Santa Catarina jamais violou o segredo acerca de
sua condição de vidente e mensageira das aparições da Medalha Milagrosa.
Contudo, muitas pessoas chegaram a vislumbrar nela a predileta da Rainha do
Céu, tal era seu amor a Deus, não só afetivo, pois inegável era sua ardorosa
piedade, mas também efetivo, como o testemunhou uma de suas contemporâneas:
“Suas ações, em si mesmas ordinárias, ela as fazia de maneira extraordinária”.
Havia nela algo de discreto, alcandorado e inefável.

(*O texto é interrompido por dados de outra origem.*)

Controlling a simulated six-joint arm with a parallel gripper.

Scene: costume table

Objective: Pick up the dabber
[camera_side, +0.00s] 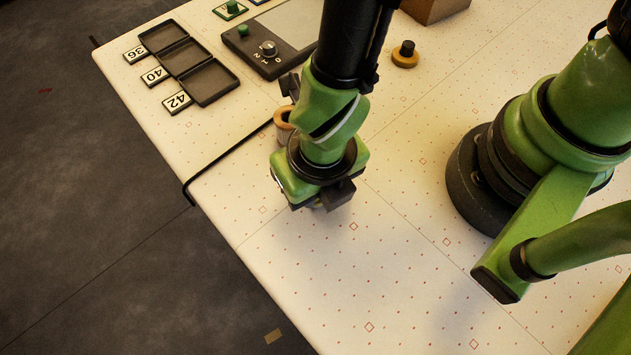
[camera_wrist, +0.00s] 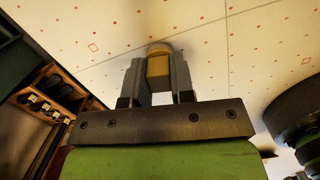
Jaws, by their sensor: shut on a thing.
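My gripper (camera_wrist: 158,72) is shut on a tan-yellow piece with a pale rounded end, which I take to be the dabber (camera_wrist: 158,66). It sits between the two grey fingers in the wrist view. In the side view my gripper (camera_side: 318,203) points down over the white patterned table, left of the middle. There the wrist hides the fingers and nearly all of the held piece, so its height above the table is hard to tell.
A wooden ring-like piece (camera_side: 283,124) stands just behind my gripper, partly covered. A black-knobbed round piece (camera_side: 405,54) stands farther back. Dark trays (camera_side: 209,83) with number cards and a dial panel (camera_side: 268,52) lie at the back left. The table's front is clear.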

Sua santidade era a principal mantenedora do
segredo. Às irmãs que ousaram interpelá-la nesse sentido, sua resposta
consistiu sempre num absoluto silêncio. Um silêncio nascido da humildade, sem
nada de taciturno nem de ríspido; pelo contrário, um silêncio sacral, que
chegava a despertar veneração.
Quando, após sua morte, foi anunciado às Filhas da
Caridade o nome da vidente da Rue du Bac, tiveram elas uma reação marcada mais
pela admiração do que pela surpresa. Não era difícil associar a exemplar irmã à
figura – já um tanto mitificada – da vidente ignota. E era impossível não
ficarem deslumbradas ao constatar a excelência de sua humildade, que a
mantivera no anonimato, embora exercendo uma missão de alcance universal.

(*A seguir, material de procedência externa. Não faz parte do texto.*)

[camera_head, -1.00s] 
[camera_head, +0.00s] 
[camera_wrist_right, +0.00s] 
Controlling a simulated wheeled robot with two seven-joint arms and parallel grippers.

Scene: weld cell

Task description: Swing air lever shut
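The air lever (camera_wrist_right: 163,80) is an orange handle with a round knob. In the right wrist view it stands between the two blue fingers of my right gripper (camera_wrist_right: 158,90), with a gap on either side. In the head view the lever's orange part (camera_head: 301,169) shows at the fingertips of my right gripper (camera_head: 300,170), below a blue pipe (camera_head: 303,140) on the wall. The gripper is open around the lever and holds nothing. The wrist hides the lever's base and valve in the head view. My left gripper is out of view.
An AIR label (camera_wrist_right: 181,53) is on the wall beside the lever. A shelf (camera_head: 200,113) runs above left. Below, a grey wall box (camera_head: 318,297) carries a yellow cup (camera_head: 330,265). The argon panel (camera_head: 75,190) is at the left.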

Quiçá naquele momento tenha ocorrido à lembrança
das irmãs o ingênuo dito que as crianças do orfanato dirigido pelas Filhas da
Caridade costumavam repetir entre si, observando de longe a Irmã Catarina
Labouré: “A Santíssima Virgem escolheu bem”. Teriam sido estas palavras, tão
verdadeiras, mero fruto da imaginação infantil ou haveria Deus, mais uma vez na
História, revelado aos pequeninos os mistérios ocultados aos sábios e
entendidos?
Sem embargo, mais luminosa que o heroico silêncio é
a lição de confiança filial deixada por Santa Catarina na Mãe que nunca
desampara. “A confiança tem sempre esse prêmio. Pedindo com confiança,
recebe-se mais, com mais certeza e mais abundantemente. A confiança abre-nos o
Sapiencial e Imaculado Coração de Maria”.